The battle of Lowestoft (3 June 1665 O.S./ 13 June 1665 N.S.) was the first major battle of the Second Anglo-Dutch War and was a rare British victory in a war that came to be dominated by the Dutch.
The Dutch fleet, under the command of Jacob van Wassenaer, Lord of Obdam, contained 103 men-of-war, seven yachts, eleven fireships and twelve galliots. It was split into seven squadrons, each of three divisions, for a total of twenty-one divisions. Each division was commanded by an admiral or captain performing that role, so the Dutch fleet contained twenty-one flagships!
The British fleet was split into three squadrons, each of three divisions. It was commanded by James, Duke of York (the future James II), with Prince Rupert of the Rhine and Edward Montagu, Earl of Sandwich commanding the White and Blue squadrons respectively. The British fleet was larger than the Dutch, with 109 men-of-war and twenty-eight fireships, but since the first war the Dutch had built many bigger ships, and their fleet actually carried more guns.
The British put to sea first, on 21 April, and took up a position off the Texel, where the Duke of York attempted to blockade the Dutch coast.

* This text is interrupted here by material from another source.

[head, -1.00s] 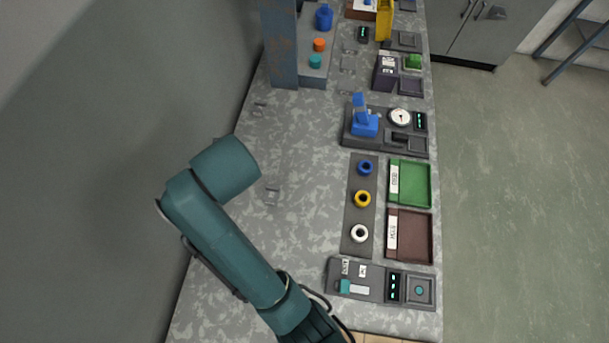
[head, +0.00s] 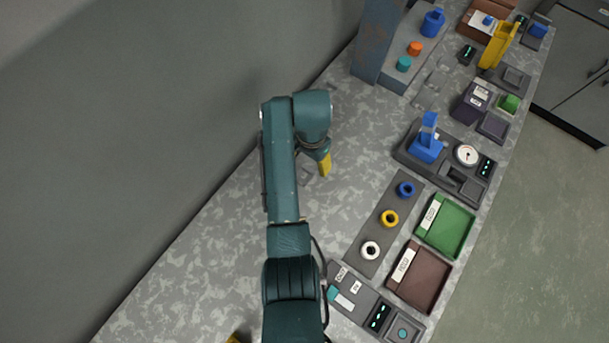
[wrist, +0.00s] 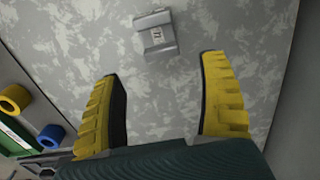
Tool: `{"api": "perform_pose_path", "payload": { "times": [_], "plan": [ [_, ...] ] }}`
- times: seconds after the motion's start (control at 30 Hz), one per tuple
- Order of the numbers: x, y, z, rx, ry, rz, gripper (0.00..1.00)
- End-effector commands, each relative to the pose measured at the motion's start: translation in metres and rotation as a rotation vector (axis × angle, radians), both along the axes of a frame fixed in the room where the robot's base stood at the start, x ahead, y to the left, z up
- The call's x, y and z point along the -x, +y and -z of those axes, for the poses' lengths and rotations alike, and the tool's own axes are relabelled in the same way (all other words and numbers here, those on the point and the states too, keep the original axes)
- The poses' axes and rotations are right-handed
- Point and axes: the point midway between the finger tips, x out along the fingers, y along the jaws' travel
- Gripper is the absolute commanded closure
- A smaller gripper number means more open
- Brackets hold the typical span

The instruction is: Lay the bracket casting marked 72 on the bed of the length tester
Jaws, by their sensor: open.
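A grey bracket casting (wrist: 157,35) lies on the bench, with a pale label whose mark is too small to read surely. A dark station with a blue lever and round dial (head: 467,155) and a front station with a teal slider (head: 351,291) are in view; I cannot tell which is the length tester.
A grey strip (head: 368,226) carries blue, yellow and white rings. A green tray (head: 468,235) and a brown tray (head: 435,292) lie to its right. A blue-grey post (head: 378,42) stands at the back by the wall. The bench around the bracket is clear.

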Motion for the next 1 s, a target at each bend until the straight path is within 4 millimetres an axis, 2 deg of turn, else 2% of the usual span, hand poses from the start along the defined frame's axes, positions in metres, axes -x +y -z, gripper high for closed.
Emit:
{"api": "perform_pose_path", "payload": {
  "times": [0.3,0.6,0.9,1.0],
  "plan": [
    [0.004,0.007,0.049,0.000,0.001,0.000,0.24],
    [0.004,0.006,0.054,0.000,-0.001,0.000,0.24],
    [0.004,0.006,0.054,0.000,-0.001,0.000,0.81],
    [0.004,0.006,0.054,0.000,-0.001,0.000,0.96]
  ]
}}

On 8 May, after two weeks, he withdrew from the coast, made an unsuccessful attempt to intercept de Reyter (believed to be on his way home from West Africa), and then returned to Harwich.
The Dutch put to sea on 13-14 May, and on 20 May captured a convoy of English merchants trading with Hamburg. This forced the British fleet back to sea, and at midday on 1 June the two fleets sighted each other. The Dutch had the wind, but Obdam's fleet was too scattered for him to attack that afternoon. On 2 June the two fleets remained three miles apart, waiting for the wind. At 2.30am on the morning of 3 June the fleets were fourteen miles north-east of Lowestoft, and the wind was right for a British attack.
Since the First Anglo-Dutch War naval tactics had advanced. The massed melees of that war still occurred, but only after a period spent fighting in lines of battle. At Lowestoft the first phase of the battle lasted from around 3.30 am until 1 pm. The line of battle was not yet the static formation of later wars. Instead the two fleets sailed past each other in opposite directions in their lines, before turning around to repeat the exercise. The two fleets seem to have adopted different methods of turning. The Dutch turned in succession, so the front of the line of the first pass was still the front of the line on the second. The British turned in squadrons, so the front squadron on the first pass was the rear squadron on the second.
This period of the battle ended when Sir Edward Montagu, earl of Sandwich, saw a chance to break through a gap that had opened up in the Dutch line. This split the Dutch fleet in half, and brought on a general melee. The most important clash during the melee was between the two Commanders in Chief – the Duke of York in the Royal Charles and Opdam in the Eendracht. For some time the Duke of York was in real danger, and three of his aides were killed at his side, but at about 3 pm, after a two hour duel, the Eendracht exploded, with the loss of all but four of her four hundred and nine crew.
The death of the Dutch Commander-in-Chief caused chaos in their fleet. Jan Evertsen and Cornelis Tromp both assumed command of the fleet, and even two days after the battle Tromp didn’t know what had happened to Evertsen, who was in fact the senior officer. The situation wasn't help by the death of Vice Admiral Egbert Meussen Cortenaer, one of Opdam's key advisors, early in the battle. After the death of Opdam Cortenaer's ship, with the Admiral's flag still flying, was seen to leave the battle, and was followed by a number of ships.
Some sections of the Dutch fleet continued to fight bravely, most notably the squadron under Cornelis Tromp, but by 7 pm the Dutch were in full retreat. Some of the worst losses were suffered during this stage of the battle. One group of three ships and another of four began tangled in the chaos, and were attacked by the British fireships Fame and Dolphin (the second attack was made after the Dutch ships had surrendered, and her captain disappeared after the battle rather than face trial).
The surviving Dutch ships fled into the Mass (Evertsen) and the Texel (Tromp). During the battle eighteen ships had been taken by the British, of which fourteen reached port. Another fourteen ships were sunk, bringing the total number of Dutch ships lost up to thirty-two. The total might have been higher if the British pursuit had been better handled, but on the night after the battle one of the Duke of York's courtiers ordered the sails to be slackened while the Duke was asleep, and the Dutch were able to escape (a lack of remaining fireships on the English side also probably helped).
The British only lost two ships during the battle – the Charity and the John and Mary – both taken by the Dutch. Despite this great success the Duke of York was soon removed from his command, partly because of the failure of the pursuit and partly to protect the heir to the throne from exposure to danger.
This first British victory did not set a pattern for the war. Early in 1666 the French and Danes joined the Dutch, forcing the English to split their fleet, which was also suffering from a lack of funds. The next major clash, the Four Days' Battle of 1-4 June 1666 would be a Dutch victory.